** start DATASET EXTRACT **
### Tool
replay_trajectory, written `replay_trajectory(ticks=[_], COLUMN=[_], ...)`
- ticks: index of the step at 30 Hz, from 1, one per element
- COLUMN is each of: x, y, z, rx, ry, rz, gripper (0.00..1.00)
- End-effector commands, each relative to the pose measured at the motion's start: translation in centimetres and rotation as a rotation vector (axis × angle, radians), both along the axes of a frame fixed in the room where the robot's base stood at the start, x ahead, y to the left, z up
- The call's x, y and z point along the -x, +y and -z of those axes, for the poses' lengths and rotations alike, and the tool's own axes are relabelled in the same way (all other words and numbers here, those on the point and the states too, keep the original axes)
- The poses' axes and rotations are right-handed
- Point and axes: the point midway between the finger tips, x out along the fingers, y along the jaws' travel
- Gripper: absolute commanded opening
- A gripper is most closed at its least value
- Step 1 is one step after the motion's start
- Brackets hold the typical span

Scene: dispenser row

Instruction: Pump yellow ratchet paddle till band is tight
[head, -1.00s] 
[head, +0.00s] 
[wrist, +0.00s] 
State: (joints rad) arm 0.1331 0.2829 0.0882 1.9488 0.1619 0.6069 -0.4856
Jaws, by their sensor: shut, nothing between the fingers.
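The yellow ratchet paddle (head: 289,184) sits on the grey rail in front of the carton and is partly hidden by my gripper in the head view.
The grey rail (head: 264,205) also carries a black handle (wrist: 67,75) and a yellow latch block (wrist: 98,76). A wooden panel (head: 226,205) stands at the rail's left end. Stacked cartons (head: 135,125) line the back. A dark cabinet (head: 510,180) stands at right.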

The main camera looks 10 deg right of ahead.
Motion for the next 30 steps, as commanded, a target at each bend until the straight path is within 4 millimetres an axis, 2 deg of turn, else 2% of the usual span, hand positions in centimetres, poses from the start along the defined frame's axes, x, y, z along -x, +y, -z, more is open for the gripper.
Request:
** end DATASET EXTRACT **
WHAT YOU NEED TO DO:
Please reproduce every line of the material word for word.

FINISHED TASK:
### Tool
replay_trajectory, written `replay_trajectory(ticks=[_], COLUMN=[_], ...)`
- ticks: index of the step at 30 Hz, from 1, one per element
- COLUMN is each of: x, y, z, rx, ry, rz, gripper (0.00..1.00)
- End-effector commands, each relative to the pose measured at the motion's start: translation in centimetres and rotation as a rotation vector (axis × angle, radians), both along the axes of a frame fixed in the room where the robot's base stood at the start, x ahead, y to the left, z up
- The call's x, y and z point along the -x, +y and -z of those axes, for the poses' lengths and rotations alike, and the tool's own axes are relabelled in the same way (all other words and numbers here, those on the point and the states too, keep the original axes)
- The poses' axes and rotations are right-handed
- Point and axes: the point midway between the finger tips, x out along the fingers, y along the jaws' travel
- Gripper: absolute commanded opening
- A gripper is most closed at its least value
- Step 1 is one step after the motion's start
- Brackets hold the typical span

Scene: dispenser row

Instruction: Pump yellow ratchet paddle till band is tight
[head, -1.00s] 
[head, +0.00s] 
[wrist, +0.00s] 
State: (joints rad) arm 0.1331 0.2829 0.0882 1.9488 0.1619 0.6069 -0.4856
Jaws, by their sensor: shut, nothing between the fingers.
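The yellow ratchet paddle (head: 289,184) sits on the grey rail in front of the carton and is partly hidden by my gripper in the head view.
The grey rail (head: 264,205) also carries a black handle (wrist: 67,75) and a yellow latch block (wrist: 98,76). A wooden panel (head: 226,205) stands at the rail's left end. Stacked cartons (head: 135,125) line the back. A dark cabinet (head: 510,180) stands at right.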

The main camera looks 10 deg right of ahead.
Motion for the next 30 steps, as commanded, a target at each bend until the straight path is within 4 millimetres an axis, 2 deg of turn, else 2% of the usual span, hand positions in centimetres, poses from the start along the defined frame's axes, x, y, z along -x, +y, -z, more is open for the gripper.
Request:

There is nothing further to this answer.